From the vaguely misleading title, I assumed the movie would sort of cover the same drug and scandal fueled material of the book 'Easy Rider, Raging Bulls.' What it turns out to be is simply a meditation on seventies cinema, and why it was so great. These filmmakers tell stories about themselves and others, and we see clips from so many wonderful movies that you may want to stop by a video store on the way home and refresh yourself on those you haven't seen in a while, if at all.
It's noted that most of these movies are not exactly feel good cinema; Paul Schrader jokes at one point that his mother refused to go see anything that might make her sad. From 'Midnight Cowboy' to 'Putney Swope,' 'Targets' to 'M*A*S*H' to 'The French Connection' to 'The Conversation' to 'All The Presidents Men,' the seventies represented a change in cinema. The original studio heads were all dying or dead, and no one knew what people wanted to see. Big budget spectacles were failing. Along came these maverick directors, inspired by directors like Godard and Fellini who had already shaken up the European scene, and trained on low budget stuff from AIP pictures (i.e. Roger Corman), and they made the movies they wanted to make - which turned out to be exactly what audiences wanted to see.
If you are a fan of film or film history or of the seventies in general, this movie is a must see; it's like spending a few hours in a treasure trove. Watching Friedkin describe how he shot 'The French Connection,' or seeing Bruce Dern do his impression of Jack Nicholson taking on Hollywood - there are so many priceless moments here. There's a montage of directors naming their biggest influences, ending with Altman explaining that "the movies that had the biggest influence on me, I don't remember their names, because I sat there and hated them and thought I can do something so much better."

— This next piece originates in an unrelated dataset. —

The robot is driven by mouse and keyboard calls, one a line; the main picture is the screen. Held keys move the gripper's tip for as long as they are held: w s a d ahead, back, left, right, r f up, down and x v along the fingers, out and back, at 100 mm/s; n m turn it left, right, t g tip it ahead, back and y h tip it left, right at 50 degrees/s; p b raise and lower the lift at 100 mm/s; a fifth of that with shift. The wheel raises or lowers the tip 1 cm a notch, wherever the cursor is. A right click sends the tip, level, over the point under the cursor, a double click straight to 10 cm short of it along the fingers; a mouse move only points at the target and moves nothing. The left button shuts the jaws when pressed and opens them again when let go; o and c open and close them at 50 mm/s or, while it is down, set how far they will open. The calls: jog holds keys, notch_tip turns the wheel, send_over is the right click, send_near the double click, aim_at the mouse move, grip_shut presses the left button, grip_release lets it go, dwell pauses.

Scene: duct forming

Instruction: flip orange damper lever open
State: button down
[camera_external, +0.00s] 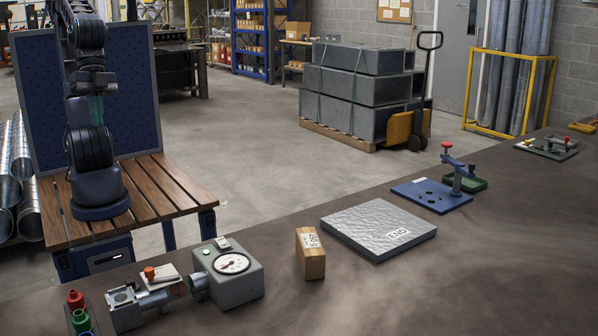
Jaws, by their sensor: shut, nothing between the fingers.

It leaves one wondering if there could ever be another cinematic revolution like that. The answer is probably not. Back then, there wasn't an indie scene like there is today - all those great movies were actually financed by the studios. Sundance and the independent revolution, and the digital revolution in particular, has changed all that. And there are plenty great movies being made, by indies and studios alike - there's just a lot more crap clogging the screens, too. In the Q&A after the film, LaGravanese said that the studio will make whatever people will pay to see, and that all we need to do is stop sitting at home while kids who don't care about film pay to see the same Freddie Prinze Jr. film five or six times with their friends, and just go see more good movies. I couldn't have put it any better.
All right, moving on, we come to my review for a movie that is not titled X2, but...

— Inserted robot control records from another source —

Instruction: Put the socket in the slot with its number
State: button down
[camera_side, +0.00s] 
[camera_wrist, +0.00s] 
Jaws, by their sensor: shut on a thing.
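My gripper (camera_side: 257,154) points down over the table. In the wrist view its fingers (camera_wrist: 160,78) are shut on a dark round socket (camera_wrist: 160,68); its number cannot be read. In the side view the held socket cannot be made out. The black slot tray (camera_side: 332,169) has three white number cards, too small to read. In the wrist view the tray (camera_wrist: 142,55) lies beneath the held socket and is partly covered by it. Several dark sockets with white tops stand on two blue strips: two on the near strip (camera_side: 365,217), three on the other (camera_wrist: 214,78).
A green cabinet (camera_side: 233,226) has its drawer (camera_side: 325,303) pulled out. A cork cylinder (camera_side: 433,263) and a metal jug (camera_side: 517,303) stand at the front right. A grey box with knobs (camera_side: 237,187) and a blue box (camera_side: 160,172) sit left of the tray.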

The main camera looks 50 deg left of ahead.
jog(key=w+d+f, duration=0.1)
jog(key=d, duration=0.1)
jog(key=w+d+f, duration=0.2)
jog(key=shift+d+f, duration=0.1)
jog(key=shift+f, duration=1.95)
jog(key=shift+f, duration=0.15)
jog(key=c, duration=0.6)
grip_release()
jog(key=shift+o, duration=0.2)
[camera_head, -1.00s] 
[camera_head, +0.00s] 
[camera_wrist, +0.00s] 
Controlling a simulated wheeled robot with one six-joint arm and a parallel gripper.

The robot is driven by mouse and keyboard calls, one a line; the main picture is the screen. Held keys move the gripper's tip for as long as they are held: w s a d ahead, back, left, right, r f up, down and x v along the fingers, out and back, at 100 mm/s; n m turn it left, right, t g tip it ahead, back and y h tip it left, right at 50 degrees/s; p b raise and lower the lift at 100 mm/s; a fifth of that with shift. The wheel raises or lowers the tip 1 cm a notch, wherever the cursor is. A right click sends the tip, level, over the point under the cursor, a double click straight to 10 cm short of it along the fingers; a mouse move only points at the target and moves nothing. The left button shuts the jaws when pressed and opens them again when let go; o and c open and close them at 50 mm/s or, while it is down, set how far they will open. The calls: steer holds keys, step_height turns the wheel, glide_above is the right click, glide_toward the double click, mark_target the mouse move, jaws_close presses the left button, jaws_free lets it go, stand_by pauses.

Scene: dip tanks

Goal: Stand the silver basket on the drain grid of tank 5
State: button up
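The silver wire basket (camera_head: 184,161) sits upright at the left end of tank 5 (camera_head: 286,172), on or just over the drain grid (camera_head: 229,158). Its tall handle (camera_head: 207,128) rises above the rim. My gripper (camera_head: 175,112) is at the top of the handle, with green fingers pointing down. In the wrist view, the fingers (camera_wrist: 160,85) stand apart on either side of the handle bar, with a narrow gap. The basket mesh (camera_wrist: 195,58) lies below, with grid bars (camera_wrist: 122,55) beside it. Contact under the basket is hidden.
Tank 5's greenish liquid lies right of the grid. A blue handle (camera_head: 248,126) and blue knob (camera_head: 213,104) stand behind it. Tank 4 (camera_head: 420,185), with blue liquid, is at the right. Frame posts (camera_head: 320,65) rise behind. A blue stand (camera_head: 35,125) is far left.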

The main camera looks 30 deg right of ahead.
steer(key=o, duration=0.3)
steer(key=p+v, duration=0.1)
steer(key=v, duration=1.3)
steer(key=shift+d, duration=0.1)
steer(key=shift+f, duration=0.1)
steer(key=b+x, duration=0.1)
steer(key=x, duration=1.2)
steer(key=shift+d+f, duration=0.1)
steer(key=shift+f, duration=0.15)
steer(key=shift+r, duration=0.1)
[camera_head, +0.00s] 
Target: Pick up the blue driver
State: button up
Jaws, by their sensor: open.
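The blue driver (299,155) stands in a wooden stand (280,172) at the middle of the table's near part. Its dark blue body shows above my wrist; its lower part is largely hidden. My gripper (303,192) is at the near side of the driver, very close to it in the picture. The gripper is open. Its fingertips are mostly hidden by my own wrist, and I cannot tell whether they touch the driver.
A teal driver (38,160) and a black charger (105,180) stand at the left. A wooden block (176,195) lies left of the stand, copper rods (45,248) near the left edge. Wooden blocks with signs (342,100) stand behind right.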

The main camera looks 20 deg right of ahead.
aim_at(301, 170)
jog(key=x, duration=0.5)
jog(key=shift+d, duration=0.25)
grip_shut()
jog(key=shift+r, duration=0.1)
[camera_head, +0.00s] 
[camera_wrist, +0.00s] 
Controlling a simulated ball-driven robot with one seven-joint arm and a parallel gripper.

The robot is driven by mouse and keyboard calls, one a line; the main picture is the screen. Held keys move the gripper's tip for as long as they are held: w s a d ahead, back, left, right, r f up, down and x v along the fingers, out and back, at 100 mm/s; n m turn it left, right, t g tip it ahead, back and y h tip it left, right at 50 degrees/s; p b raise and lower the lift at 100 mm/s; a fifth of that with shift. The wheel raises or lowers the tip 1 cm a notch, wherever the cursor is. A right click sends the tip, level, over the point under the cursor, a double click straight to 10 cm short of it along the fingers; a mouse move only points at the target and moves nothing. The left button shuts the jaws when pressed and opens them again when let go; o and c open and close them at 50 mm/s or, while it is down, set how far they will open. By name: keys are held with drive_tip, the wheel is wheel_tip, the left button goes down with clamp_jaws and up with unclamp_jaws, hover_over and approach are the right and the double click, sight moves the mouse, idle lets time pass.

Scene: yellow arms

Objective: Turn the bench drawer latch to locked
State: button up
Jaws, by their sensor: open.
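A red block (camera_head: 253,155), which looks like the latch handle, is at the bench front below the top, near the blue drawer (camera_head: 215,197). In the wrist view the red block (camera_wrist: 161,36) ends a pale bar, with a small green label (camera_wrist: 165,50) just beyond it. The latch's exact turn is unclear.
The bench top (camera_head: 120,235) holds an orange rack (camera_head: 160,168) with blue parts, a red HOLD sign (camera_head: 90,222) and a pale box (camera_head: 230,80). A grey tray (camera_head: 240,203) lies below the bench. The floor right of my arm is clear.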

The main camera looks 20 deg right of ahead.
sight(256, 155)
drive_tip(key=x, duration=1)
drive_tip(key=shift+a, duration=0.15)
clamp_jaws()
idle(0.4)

For the first third of 'Whale Rider,' I was content thinking this was an good, if familiar, family drama. By the second third, I realized this was something a little different, and when the stunning climax of the film rolled around I knew that this was something strange and wonderful and new. This is a great film. Will it rank with the year's best? It has a very good chance.
It is set in a small Maori village in New Zealand. The Maori, indigenous to the continent, are beautiful people fallen on hard times, much like the Native Americans here in the United States. If you've seen 'Once Were Warriors,' you've seen them at their worst. 'Whale Rider' has a more optimistic point of view.
This is the story of a little girl named Pai whose family lineage leads straight back to the original Maori chiefs, the ones born from the whales. She's been raised by her grandparents; her mother died in childbirth, along with her twin brother, and her father (Cliff Curtis) has long ago left New Zealand to start a new life in Eurpope.
Her grandfather (Rawiri Paratene) loves her, gruffly, but when she was first born he refused to acknowledge her; her dead brother was who he wanted, a grandson who could take up the family heritage and lead his people once more. Pai herself takes her ancestry seriously, and when her grandfather begins training local boys in the ways of the chiefs, she tries to join in. He forbids her to, but she finds a way around him. Her uncle, a good natured carouser, remembers enough of what his father taught him to instruct her. And when all the other boys fail the final test the old man sets for them, she passes it - in secret.
This is more than a tale of a girl triumphing over the odds. There are mythic properties at work here; this is magical realism at its best, although it may not seem so at first. There is a difficult balance films like this must have, so as not to become surreal or too fantastical. This one plays it perfectly.
And perhaps the most magical thing about the movie is also the most real. Keisha Castle-Hughes, the young actress who plays Pai, gives one of those performances that has to be seen to be believed. She's quiet and reserved for much of the film, but wait for the scene where she gives a speech at the school play, dedicated to her grandfather who she thinks has chosen not to come. Words can't really convey the delivery she gives up on that stage.
And, lest I forget to mention, this is film that anyone of any age can enjoy. If I could liken it to anything, it would be John Sayles' 'The Secret Of Roan Inish,' another wonderful family film about rediscovering ancient folklore. Now, there may be some good childrens' movies this summer, but there are also certainly going to be some truly awful ones (Eddie Murphy, I'm looking your way). Parents, I implore you – challenge your children, and youreslves, and take them to see this film. It's the kind of movie that will make anyone a little better for having seen it; it's captivating, enriching and unforgettable.
I saw the film at the USA Film Festival in Dallas. It was mentioned before the screening that writer and director Niki Caro couldn't attend because she's expecting; I wish her all the best, and would like to congratulate her on that, and on her excellent film as well.
All right, that's it. If you actually WANT to read another raving X2 review, mine is up on my website, www.road-dog-productions.com. And, as always, support indie film - go see one today!
I'm outta here
Thanks, man. I hear nothing but good about both of these, and can’t wait to get a peek m’self.